As his condition deteriorates throughout the book we see him become increasingly disorientated. Witnessing his attempts to come to terms with what is happening to him was extremely poignant.

I loved the characters in this book. Luria could be anyone's grandfather. There were several times in this book that I would have happily hugged him.

It is intelligently written and thought provoking. It does not shy away from the Israeli and Palestinian conflict but considers it with awareness and sensitivity. 

An excellent novel that I highly recommend.

ISBN: 978 1912600038

Publisher: Halban

About the Author:

Born in Jerusalem in 1936, A. B. Yehoshua is the author of twelve novels, a collection of short stories and several plays and volumes of essays. He has won prizes worldwide and his work has been translated into twenty-eight languages and adapted for film and opera.
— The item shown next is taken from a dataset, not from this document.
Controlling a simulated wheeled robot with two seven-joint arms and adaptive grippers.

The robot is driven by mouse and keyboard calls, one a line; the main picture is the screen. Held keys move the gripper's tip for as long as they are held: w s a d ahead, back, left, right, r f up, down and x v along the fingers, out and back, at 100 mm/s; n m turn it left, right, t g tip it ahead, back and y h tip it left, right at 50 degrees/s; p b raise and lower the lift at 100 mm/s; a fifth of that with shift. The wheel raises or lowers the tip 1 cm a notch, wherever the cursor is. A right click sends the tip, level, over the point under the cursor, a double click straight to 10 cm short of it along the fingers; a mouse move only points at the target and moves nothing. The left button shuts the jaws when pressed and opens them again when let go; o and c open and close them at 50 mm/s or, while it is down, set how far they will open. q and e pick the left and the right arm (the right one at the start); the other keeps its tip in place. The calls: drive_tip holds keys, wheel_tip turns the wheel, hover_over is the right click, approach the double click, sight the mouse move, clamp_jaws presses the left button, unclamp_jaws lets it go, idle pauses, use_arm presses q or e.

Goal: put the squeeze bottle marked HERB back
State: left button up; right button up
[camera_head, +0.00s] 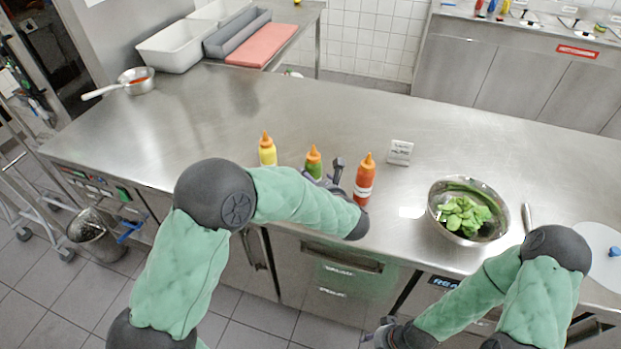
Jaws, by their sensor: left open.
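Three squeeze bottles with orange caps stand upright in a row near the counter's front edge: a yellow one (267,152), a green one (313,164) and a red one (364,182). The labels are too small to read; the green bottle fits the name HERB. My left gripper (327,174) is open at the green bottle, with one dark finger showing between the green and red bottles.
A small white sign (399,152) stands behind the red bottle. A metal bowl of green leaves (467,212) is to the right, beside a white round board (598,250). A saucepan (137,81) sits at the far left.

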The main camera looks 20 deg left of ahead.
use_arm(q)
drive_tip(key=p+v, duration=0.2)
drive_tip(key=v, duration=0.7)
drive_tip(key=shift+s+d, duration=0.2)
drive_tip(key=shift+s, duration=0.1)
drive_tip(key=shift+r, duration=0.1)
An outspoken critic of both Israeli and Palestinian policies, he continues to speak about and search for solutions to the Israeli-Palestinian conflict.







About the Translator:


Stuart Schoffman, a journalist and screenwriter, moved to Jerusalem in 1988. His latest translations of Israeli fiction are To the Edge of Sorrow (Schocken) by Aharon Appelfeld and The Tunnel (Houghton Mifflin Harcourt) by A.B. Yehoshua.